▶ [Stored dataset items]:

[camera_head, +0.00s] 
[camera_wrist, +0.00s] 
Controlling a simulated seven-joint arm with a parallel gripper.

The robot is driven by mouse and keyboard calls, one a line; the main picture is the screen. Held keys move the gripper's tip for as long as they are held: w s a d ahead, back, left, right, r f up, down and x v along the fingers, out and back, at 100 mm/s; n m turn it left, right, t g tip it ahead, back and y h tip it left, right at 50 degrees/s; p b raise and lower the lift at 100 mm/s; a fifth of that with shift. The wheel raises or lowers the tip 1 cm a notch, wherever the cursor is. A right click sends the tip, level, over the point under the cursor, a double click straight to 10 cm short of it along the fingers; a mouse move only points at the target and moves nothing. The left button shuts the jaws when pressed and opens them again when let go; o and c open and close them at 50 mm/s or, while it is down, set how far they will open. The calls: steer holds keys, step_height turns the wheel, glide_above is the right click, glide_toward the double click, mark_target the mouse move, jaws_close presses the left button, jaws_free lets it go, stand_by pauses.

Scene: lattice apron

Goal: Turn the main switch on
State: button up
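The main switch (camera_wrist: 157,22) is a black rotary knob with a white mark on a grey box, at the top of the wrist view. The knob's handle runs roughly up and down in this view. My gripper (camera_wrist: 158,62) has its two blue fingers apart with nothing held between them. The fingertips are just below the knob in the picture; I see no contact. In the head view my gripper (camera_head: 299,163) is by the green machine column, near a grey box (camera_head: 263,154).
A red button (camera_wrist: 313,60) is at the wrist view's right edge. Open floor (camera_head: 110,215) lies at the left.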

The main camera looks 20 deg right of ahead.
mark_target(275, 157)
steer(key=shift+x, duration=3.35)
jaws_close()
...
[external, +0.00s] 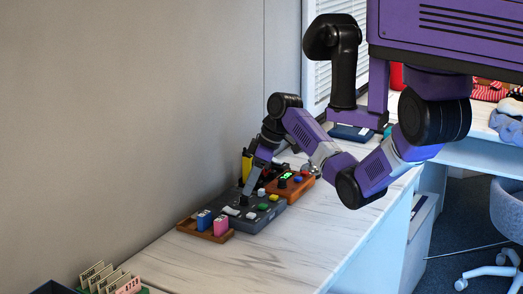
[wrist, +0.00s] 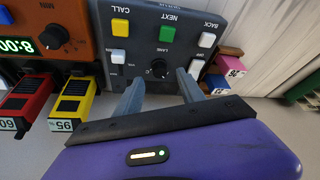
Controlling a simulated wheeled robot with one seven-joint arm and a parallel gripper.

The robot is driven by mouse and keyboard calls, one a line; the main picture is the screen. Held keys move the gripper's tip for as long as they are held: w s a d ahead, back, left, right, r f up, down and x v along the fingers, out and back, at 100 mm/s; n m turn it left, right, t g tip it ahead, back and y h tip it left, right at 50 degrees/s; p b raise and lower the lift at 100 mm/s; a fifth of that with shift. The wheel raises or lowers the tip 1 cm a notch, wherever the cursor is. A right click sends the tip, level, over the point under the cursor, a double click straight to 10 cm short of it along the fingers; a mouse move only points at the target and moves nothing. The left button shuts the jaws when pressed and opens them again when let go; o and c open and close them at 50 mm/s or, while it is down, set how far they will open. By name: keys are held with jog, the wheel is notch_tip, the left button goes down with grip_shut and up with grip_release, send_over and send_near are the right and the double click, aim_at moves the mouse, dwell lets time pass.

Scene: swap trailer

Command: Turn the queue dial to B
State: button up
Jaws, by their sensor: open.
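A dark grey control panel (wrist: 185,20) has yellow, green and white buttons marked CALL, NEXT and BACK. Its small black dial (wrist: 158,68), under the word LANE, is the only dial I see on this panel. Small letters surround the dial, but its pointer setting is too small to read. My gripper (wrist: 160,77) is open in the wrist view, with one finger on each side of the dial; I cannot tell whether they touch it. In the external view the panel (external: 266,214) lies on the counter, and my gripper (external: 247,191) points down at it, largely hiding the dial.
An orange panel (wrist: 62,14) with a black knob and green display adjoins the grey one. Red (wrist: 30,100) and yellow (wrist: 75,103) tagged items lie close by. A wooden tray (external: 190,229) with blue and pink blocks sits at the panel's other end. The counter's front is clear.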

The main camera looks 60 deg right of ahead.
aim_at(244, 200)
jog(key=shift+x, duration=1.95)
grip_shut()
---
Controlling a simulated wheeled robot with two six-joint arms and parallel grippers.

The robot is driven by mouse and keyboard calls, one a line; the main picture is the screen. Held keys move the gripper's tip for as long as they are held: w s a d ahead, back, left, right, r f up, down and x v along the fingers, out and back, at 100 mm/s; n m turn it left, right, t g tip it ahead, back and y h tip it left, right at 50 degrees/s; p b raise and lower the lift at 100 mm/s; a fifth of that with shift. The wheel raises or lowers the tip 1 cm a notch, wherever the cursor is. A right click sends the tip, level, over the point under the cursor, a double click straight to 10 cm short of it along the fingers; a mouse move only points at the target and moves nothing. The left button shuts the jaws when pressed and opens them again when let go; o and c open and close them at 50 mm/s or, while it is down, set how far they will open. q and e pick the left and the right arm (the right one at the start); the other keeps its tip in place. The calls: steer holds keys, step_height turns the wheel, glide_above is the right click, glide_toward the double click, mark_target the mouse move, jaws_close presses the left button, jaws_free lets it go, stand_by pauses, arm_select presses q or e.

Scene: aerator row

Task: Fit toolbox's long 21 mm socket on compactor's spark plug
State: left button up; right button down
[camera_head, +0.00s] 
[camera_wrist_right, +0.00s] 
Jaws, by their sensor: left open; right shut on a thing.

▶ [The exercise]: Quote word for word every line from the one that has "[camera_wrist_right, +0.00s]" through the one that has "Jaws, by their sensor: left".

▶ [Completed exercise]:
[camera_wrist_right, +0.00s] 
Jaws, by their sensor: left open; right shut on a thing.

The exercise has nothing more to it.